--- Data entries ---
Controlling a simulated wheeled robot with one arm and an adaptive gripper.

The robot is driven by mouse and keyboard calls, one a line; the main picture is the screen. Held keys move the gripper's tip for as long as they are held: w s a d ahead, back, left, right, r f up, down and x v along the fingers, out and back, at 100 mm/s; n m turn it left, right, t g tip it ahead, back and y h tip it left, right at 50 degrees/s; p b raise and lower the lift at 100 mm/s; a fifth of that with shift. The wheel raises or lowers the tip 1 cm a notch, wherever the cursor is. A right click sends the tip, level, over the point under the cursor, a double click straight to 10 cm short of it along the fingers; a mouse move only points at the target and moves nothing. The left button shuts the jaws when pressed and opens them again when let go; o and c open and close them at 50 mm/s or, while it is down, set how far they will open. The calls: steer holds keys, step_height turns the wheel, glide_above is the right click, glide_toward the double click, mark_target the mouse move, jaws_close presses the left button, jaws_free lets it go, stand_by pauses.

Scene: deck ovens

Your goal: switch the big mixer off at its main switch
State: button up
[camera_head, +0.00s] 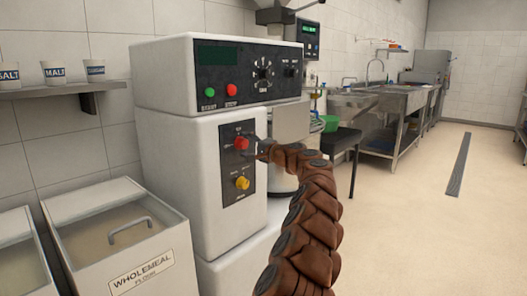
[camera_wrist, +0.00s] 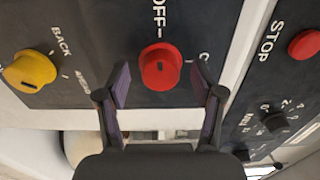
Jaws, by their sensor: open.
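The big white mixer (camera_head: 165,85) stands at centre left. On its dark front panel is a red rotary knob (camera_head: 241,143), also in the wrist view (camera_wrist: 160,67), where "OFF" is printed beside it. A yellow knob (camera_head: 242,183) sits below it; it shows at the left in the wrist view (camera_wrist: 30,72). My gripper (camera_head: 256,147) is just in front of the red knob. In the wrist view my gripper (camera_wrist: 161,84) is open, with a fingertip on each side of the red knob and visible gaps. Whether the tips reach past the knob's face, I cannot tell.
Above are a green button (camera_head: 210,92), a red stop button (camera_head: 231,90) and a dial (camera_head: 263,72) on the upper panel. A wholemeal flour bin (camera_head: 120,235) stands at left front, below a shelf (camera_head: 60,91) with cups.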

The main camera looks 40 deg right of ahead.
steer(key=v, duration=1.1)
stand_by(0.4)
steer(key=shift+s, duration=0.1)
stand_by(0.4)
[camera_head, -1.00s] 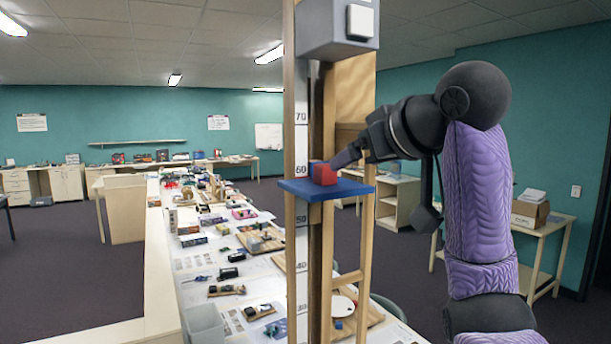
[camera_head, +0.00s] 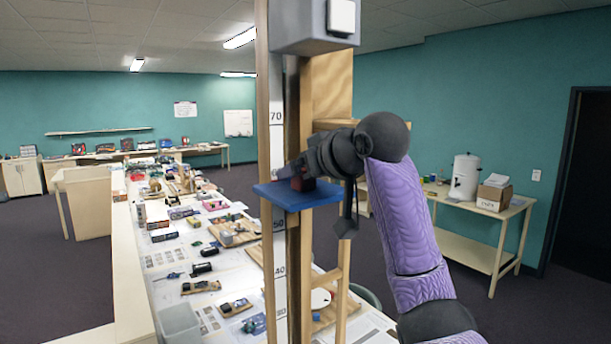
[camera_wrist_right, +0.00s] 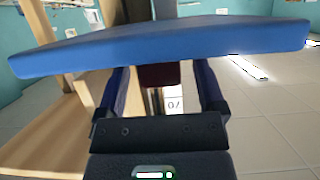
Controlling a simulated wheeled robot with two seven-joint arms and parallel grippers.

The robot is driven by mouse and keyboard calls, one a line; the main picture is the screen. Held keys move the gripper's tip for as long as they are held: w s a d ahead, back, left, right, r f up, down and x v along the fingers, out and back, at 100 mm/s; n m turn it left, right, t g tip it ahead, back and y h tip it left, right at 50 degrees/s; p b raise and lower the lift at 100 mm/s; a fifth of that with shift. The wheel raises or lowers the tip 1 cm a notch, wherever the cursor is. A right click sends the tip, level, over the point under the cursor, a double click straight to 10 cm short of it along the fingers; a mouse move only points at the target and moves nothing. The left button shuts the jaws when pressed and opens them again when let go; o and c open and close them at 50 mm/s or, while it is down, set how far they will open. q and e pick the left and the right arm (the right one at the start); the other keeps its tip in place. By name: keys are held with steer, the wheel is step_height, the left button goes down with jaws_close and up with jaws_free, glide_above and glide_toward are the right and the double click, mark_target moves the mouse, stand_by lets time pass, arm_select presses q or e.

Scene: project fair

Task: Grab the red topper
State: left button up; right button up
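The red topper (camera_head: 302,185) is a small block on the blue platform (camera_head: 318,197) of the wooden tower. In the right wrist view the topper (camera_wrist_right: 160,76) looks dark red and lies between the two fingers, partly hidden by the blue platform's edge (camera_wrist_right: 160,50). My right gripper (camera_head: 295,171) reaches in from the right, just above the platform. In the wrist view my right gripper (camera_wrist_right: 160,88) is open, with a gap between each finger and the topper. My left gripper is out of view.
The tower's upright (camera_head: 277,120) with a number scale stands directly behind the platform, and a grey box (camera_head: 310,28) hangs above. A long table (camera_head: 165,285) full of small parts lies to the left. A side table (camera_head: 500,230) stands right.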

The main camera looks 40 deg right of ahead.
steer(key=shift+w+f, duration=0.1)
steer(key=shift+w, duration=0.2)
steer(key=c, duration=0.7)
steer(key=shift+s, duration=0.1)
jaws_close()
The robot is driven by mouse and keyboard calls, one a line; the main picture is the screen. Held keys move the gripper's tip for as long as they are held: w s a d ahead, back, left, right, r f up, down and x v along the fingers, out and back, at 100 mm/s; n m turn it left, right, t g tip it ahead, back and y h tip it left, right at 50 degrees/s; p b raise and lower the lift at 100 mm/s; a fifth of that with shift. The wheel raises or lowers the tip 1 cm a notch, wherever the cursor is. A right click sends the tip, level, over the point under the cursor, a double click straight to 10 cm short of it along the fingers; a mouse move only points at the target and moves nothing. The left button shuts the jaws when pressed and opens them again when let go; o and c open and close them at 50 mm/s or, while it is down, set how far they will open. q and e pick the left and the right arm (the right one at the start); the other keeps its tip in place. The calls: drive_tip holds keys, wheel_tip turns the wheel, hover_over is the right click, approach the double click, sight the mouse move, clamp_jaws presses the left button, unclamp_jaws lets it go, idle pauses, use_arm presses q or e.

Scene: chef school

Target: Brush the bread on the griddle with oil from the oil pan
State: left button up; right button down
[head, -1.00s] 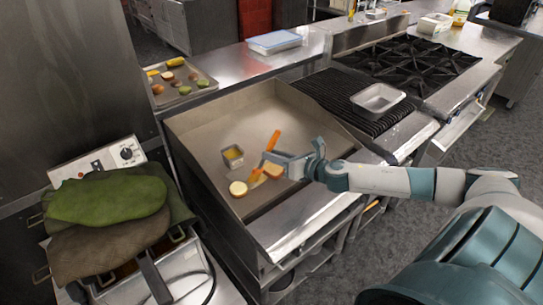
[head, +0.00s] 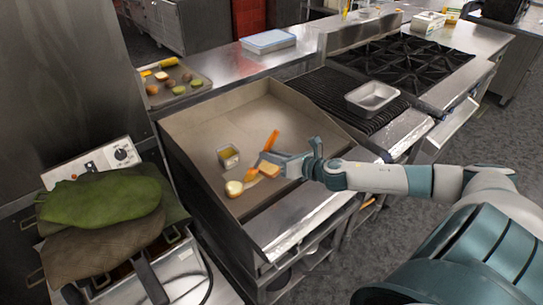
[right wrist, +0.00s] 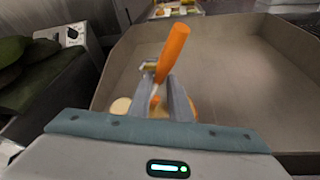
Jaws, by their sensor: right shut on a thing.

--- Written task ---
Looking at the data above, show all lines where the word "wheeled" occurs.

--- Final result ---
Controlling a simulated wheeled robot with one arm and an adaptive gripper.
Controlling a simulated wheeled robot with two seven-joint arms and parallel grippers.

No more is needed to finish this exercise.